Xen only needs to be concerned with page table updates so that the guest doesn’t make unacceptable changes. This avoids the overhead and complexity of VMware’s shadow page table.
Physical Memory
Like VMware’s ESX server- Xen uses device ballooning to adjust the domain’s memory usage by passing pages back and forth between Xen and XenoLinux’s page allocator.
This driver harnesses existing OS functions which simplifies the Linux porting effort. With paravirtualization, the driver can be extended to handle fault-handling mechanisms in the guest OS directly.
Network
Xen provides two network abstractions:
- Virtual firewall-router (VFR)
- Virtual network interfaces (VIF), logically attached to the VFR- Looks like a network interface card and has two I/O rings for transmission and receiving.
To transmit a packet, the guest just enqueues a buffer descriptor onto the transmit ring. The Xen copies and handles the descriptor, performing security checks along the way. Xen uses round-robin scheduling to ensure fairness.
Disk
Only Domain0
has direct unchecked access to physical disk. All other domains access disk via virtual block devices (VBD) managed by Domain0
. Upon disk request, Xen inspects the VBD metadata and produces the corresponding sector address and physical device.

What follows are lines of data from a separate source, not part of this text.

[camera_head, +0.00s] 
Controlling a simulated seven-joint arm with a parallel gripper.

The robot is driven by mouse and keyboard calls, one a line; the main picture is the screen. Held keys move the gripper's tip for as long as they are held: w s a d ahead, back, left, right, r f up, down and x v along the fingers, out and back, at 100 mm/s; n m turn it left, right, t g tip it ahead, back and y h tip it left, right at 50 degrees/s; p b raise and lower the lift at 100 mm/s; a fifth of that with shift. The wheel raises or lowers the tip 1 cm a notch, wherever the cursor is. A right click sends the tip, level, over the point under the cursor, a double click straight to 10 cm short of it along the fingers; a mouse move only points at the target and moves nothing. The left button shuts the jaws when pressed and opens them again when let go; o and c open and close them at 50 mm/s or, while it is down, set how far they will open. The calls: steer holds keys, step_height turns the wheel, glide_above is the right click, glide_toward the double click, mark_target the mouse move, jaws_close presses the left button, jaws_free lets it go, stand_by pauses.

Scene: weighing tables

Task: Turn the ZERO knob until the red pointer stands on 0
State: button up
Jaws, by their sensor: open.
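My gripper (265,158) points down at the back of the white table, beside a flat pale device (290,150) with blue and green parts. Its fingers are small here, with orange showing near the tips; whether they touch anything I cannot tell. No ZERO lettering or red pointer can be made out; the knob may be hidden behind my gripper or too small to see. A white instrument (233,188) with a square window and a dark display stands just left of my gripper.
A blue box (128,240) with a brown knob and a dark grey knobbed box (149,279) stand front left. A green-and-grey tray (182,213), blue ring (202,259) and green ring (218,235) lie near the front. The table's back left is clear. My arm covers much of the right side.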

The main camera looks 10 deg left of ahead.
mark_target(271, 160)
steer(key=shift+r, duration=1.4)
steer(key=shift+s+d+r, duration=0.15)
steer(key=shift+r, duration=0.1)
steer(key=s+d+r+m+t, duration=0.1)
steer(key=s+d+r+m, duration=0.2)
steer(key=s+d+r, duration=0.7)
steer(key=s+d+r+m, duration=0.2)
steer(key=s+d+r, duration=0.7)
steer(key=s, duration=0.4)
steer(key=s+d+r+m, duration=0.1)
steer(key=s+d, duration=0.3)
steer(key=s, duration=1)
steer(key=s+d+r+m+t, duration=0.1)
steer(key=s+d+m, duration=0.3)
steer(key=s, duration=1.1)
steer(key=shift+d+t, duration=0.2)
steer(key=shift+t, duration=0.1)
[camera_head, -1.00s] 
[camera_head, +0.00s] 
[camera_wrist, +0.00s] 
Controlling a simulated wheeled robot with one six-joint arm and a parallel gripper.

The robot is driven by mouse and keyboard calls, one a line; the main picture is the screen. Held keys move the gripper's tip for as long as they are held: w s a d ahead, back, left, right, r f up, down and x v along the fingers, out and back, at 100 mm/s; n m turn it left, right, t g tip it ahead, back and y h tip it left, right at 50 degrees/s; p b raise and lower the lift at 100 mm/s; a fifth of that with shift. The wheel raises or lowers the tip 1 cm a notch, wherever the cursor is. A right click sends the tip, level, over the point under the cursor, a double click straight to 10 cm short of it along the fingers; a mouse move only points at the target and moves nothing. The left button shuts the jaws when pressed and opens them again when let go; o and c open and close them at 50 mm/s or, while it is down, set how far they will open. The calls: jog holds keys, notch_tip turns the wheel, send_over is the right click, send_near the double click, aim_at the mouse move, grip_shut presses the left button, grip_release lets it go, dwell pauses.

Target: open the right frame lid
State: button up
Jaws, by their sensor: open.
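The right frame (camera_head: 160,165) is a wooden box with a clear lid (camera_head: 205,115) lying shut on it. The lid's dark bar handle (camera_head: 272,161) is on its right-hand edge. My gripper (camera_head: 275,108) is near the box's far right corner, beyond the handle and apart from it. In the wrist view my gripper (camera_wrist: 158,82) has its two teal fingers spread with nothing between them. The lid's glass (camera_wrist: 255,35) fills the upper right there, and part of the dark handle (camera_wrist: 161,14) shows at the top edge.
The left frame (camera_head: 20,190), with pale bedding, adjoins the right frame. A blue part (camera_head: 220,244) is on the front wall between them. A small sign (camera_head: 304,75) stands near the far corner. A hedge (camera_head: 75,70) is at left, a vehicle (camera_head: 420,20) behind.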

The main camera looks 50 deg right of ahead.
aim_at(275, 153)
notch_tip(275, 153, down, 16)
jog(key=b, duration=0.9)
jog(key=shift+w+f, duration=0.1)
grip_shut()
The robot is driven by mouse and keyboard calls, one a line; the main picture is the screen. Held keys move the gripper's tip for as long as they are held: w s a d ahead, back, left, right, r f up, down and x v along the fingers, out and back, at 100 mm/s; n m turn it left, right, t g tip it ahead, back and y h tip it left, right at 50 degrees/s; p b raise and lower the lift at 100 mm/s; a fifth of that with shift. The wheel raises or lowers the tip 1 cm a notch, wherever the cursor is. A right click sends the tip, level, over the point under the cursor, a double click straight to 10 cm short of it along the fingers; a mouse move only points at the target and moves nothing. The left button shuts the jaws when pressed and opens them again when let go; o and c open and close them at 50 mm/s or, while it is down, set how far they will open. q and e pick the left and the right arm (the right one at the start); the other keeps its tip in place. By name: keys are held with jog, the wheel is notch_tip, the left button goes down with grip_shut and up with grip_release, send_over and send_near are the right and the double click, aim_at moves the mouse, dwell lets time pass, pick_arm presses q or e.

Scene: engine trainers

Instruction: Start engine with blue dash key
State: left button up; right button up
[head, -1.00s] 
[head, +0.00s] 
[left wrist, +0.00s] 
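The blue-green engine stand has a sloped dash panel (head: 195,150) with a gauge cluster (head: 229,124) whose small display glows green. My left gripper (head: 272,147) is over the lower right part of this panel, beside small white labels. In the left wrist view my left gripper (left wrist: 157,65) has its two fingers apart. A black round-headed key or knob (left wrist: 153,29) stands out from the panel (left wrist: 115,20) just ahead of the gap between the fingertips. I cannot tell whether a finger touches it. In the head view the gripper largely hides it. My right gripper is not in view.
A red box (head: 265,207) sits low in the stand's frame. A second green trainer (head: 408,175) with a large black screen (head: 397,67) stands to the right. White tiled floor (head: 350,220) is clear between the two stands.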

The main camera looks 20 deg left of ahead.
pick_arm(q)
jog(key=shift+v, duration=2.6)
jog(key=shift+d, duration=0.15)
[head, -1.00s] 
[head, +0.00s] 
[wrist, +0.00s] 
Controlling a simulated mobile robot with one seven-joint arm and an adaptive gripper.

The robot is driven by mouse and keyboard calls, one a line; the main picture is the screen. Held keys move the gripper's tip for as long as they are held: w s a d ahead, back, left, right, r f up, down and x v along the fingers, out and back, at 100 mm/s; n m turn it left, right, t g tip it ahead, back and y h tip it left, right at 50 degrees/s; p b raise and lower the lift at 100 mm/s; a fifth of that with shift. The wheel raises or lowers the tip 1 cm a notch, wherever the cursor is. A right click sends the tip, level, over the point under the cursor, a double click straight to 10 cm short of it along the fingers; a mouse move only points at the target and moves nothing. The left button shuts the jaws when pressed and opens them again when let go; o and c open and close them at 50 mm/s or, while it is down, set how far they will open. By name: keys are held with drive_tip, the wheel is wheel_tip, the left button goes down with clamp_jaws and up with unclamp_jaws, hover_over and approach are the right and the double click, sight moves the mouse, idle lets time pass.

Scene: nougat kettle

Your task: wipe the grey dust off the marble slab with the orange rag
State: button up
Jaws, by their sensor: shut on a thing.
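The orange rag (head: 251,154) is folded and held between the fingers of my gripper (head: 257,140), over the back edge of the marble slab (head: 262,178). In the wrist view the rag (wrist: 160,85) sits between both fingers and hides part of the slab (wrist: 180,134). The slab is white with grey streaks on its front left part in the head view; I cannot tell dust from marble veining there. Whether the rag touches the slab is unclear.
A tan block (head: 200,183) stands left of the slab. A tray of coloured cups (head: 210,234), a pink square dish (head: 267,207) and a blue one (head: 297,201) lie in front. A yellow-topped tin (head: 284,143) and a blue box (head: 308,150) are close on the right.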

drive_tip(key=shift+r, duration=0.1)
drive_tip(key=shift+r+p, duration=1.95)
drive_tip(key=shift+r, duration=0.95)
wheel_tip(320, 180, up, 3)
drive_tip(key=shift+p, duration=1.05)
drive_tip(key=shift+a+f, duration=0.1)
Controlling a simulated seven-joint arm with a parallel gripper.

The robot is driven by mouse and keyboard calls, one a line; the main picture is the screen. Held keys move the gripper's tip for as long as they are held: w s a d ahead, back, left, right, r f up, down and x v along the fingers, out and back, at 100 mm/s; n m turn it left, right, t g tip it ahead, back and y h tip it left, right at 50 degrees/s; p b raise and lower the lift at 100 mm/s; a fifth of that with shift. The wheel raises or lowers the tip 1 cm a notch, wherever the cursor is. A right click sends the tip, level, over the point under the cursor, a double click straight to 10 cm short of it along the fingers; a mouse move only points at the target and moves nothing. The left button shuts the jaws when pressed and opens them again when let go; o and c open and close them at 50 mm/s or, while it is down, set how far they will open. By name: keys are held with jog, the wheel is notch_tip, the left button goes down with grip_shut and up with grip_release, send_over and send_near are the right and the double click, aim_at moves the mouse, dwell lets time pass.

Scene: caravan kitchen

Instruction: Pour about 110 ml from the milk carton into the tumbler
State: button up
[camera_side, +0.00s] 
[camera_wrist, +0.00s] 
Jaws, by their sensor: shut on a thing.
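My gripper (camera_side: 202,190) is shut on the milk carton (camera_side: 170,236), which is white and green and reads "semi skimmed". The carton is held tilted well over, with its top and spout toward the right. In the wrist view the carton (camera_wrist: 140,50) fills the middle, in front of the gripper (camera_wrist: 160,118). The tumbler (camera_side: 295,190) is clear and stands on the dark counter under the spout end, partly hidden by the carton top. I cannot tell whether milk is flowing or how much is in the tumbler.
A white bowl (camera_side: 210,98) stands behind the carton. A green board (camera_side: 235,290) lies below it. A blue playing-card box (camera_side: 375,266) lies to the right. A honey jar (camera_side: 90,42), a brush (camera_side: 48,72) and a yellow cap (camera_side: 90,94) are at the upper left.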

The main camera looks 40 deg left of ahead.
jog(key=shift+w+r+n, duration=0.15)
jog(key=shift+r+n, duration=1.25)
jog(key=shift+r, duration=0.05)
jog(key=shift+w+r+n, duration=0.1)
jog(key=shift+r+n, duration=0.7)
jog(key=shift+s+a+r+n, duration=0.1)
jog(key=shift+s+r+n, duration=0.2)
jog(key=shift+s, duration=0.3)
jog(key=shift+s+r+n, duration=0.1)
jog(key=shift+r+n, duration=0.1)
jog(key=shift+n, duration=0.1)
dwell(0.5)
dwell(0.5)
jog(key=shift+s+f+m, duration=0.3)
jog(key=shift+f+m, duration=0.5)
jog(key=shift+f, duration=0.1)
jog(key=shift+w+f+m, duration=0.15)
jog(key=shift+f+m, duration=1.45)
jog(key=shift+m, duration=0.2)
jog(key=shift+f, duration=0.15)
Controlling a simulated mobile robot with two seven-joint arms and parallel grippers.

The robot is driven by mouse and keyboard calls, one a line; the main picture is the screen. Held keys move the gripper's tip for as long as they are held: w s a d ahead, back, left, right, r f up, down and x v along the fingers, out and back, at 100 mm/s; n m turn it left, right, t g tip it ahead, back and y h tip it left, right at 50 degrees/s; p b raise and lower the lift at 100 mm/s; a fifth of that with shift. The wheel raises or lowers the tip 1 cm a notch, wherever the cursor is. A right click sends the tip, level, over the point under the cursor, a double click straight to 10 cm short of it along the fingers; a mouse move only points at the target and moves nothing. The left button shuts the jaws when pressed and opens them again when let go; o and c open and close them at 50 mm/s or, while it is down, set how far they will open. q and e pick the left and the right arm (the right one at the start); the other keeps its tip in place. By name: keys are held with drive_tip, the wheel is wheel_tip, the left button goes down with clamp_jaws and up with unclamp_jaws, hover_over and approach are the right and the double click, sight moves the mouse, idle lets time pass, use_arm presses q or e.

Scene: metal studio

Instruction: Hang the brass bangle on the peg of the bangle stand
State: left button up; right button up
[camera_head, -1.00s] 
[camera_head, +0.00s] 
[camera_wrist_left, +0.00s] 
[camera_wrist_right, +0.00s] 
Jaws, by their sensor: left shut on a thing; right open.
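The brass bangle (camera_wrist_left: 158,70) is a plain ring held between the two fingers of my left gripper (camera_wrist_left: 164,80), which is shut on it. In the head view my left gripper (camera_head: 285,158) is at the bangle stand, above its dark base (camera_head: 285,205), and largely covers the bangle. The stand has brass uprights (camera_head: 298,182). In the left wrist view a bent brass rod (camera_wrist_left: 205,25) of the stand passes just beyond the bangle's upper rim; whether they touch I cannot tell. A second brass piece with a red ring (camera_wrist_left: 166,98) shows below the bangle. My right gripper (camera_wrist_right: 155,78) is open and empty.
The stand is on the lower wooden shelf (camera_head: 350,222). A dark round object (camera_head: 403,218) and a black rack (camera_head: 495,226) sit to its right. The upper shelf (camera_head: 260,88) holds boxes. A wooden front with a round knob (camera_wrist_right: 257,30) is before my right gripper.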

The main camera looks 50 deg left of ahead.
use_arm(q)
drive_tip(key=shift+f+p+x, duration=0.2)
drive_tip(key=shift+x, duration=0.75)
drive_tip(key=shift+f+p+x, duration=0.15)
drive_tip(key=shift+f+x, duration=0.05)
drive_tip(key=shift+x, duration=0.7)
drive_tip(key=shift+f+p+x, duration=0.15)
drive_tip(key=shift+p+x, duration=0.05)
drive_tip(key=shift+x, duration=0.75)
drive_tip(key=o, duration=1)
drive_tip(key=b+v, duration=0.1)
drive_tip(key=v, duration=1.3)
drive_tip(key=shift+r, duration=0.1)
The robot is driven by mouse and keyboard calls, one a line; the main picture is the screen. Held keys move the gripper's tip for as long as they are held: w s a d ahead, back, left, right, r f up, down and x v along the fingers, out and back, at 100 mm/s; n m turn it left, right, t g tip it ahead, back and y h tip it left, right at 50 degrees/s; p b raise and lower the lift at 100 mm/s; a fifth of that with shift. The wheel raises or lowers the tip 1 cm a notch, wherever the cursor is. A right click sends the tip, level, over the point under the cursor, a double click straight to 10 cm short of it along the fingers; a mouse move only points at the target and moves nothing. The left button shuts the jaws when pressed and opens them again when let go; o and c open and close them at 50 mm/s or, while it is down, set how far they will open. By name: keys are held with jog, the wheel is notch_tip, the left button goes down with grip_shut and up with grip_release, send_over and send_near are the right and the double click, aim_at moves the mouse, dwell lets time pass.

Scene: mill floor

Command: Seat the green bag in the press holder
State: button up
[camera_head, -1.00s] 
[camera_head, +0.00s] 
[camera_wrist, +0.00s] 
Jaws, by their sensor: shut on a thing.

This lets Xen perform permission checks.
Performance
We summarize some of the performance results with Xen, VMware Workstation, and native Linux here.
- Xen outperforms VMware in processing time by a wide margin.
- Xen way outperforms VMware in context switching time.
- Xen underperformed against VMware in terms of bandwidth.
- Xen outperforms VMware in file and VM system latencies.
- Xen and VMware have similar levels of isolation, although VMware sacrifices absolute performance to achieve this.
Virtualization Motivations
- Grouped physical servers may suffer from under-utilization, why not consolidate them as VMs on one server with little performance penalty?
- Consolidating many servers into one can simply and reduce management cost.